Il est difficile de répondre à votre question, tout simplement parce que nous manquons de recul et d'exemples. Les premières femmes à avoir exercé des fonctions ministérielles en France avaient ceci en commun qu'elles n'avaient en général pas d'enfants. C'était une époque où, d'un point de vue masculin, ne pouvait être ministre ou responsable que les femmes "dégagées de leurs obligations familiales". On voit bien, avec Ségolène Royal, mais aussi avec Michelle Bachelet au Chili et même Hillary Clinton que sur cette question de la "compatibilité" entre féminité et pouvoir la société et même la classe politique a évolué.
AD : Vive les femmes, mais quand seront-elles considérées comme les égales des hommes ? On ne devrait pas avoir à écrire ce type d'article ! Pensez-vous par ailleurs que la parité soit une bonne chose ?
Doit-on au nom de l'égalité entre hommes et femmes, instaurer une politique plus active de quotas ? Personnellement, j'estime effectivement nécessaire de mettre en place ce type de méthode. D'une part, le jour où des places seront réservées aux femmes à tous les niveaux, les hommes commenceront à se rendre compte du problème. D'autre part, c'est aussi un moyen clair et simple pour les femmes de faire leur entrée en politique sans devoir passer par des années d'humiliation et d'attente injustifiée et souvent décourageante.
Nathy : On voit que Mme Merkel a du mal à imposer son autorité au sein de son parti, et qu'elle aura des difficultés à s'imposer à la présidence tournante de l'Union européenne. Dans ce monde politique généralement réservé aux hommes, pensez-vous qu'une femme soit vraiment prise au sérieux ?
Je ne vois pas les choses comme vous : Angela Merkel a littéralement pulvérisé ses adversaires à la tête de la CDU et elle a même réussi à se débarrasser d'Edmund Stoiber, président du parti frère de la CDU, la CSU bavaroise.
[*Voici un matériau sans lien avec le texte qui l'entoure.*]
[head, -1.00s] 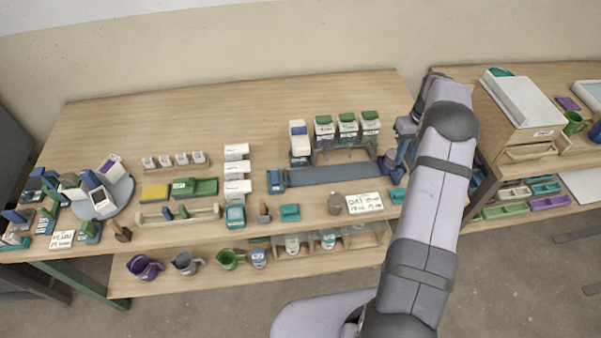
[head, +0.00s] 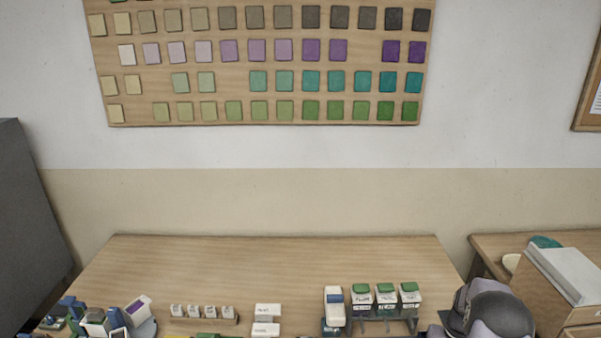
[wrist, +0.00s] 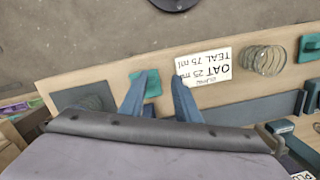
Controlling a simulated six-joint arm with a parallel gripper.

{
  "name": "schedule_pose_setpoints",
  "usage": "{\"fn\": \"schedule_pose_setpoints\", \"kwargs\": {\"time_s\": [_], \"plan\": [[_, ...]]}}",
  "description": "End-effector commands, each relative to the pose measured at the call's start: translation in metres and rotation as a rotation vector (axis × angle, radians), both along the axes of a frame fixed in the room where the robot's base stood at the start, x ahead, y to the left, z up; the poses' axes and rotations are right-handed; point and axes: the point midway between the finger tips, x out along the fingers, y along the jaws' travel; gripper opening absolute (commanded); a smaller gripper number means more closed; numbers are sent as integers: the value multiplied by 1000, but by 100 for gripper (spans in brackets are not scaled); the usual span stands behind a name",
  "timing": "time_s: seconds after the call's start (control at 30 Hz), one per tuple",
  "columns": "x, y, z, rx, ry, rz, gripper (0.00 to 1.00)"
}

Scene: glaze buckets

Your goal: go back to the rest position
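My gripper (wrist: 159,84) shows in the wrist view with its two blue fingers apart and nothing held between them. A small teal block (wrist: 153,84) shows near the left fingertip, on the wooden bench edge below. A white card (wrist: 204,68) reading "OAT 25 ml, TEAL 75 ml", upside down in this view, lies just past the right fingertip. In the head view only a rounded grey part of my arm shows at the bottom right; the gripper is out of that frame.
A glass jar (wrist: 263,60) stands beside the card. In the head view, green-topped containers (head: 386,299) on a rack stand left of my arm, and a wooden drawer box (head: 570,285) is to its right. The back of the bench (head: 270,260) is clear. A tile board (head: 265,65) hangs above.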

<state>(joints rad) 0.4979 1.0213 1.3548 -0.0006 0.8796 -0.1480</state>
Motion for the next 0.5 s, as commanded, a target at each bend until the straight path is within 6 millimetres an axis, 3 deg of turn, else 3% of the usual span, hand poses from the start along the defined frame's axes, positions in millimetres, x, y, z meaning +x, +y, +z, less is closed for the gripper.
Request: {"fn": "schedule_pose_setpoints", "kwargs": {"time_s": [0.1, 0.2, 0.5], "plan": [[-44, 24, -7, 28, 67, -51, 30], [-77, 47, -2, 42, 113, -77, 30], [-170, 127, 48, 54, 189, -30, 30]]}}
Sur le plan international, elle a réussi l'exploit de calmer Poutine sur la question énergétique en moins de quarante-huit heures. Enfin, sur l'Europe, personne ne peut objectivement rien faire d'institutionnel en Europe avant l'élection présidentielle française, qui tombera juste à la fin de la présidence allemande de l'UE.
srittner : Même si Condoleezza Rice est le contre-exemple à ne pas suivre, ne pensez-vous pas que les femmes soient moins virulentes et plus réfléchies que les hommes (dont je suis) ?
Condoleezza Rice est loin d'être un contre-exemple. Beaucoup de femmes parvenues au pouvoir jusqu'à présent sont plutôt de droite : Angela Merkel, Margaret Thatcher, Benazir Bhutto, Gloria Arroyo, Violeta Chamorro (Nicaragua). La nouveauté, c'est plutôt que des femmes de gauche y parviennent aussi : Michelle Bachelet au Chili, et peut-être demain Ségolène Royal en France ou Hillary Clinton aux Etats-Unis.
Sepp : Cela ne signifie-t-il pas que le clivage ne se fera plus entre gauche et droite mais selon une alternance femme-homme ?
Je ne le crois pas. La seule différence, c'est qu'il semble aujourd'hui naturel à presque tout le monde qu'une femme porte les valeurs de tel ou tel parti.
Louis XXVI : Pourquoi croit-on que les femmes peuvent changer la façon de faire la politique, alors que l'Histoire nous a montré que les reines étaient tout aussi autoritaires, voire despotiques, que leurs homologues masculins ?
Petit rappel historique : Isabelle la Catholique d'Espagne, Elisabeth Ire d'Angleterre, Victoria d'Angleterre, Catherine II de Russie, etc., ont souvent été décrites comme de remarquables dirigeantes – souvent bien supérieures à leurs descendants ou ascendants masculins.
Ensuite, savoir si les femmes seraient plus douces ou exerceraient le pouvoir de façon plus humaine dépend évidemment de la question politique qui se pose. Il n'y a pas de façon "douce" ou "humaine" de faire la guerre, et donc pas de différence, me semble-t-il, à la déclarer. En clair, que l'ongle du doigt qui se pose sur le bouton nucléaire soit verni ou non, il se posera de toute façon si la raison d'Etat ou les circonstances l'imposent.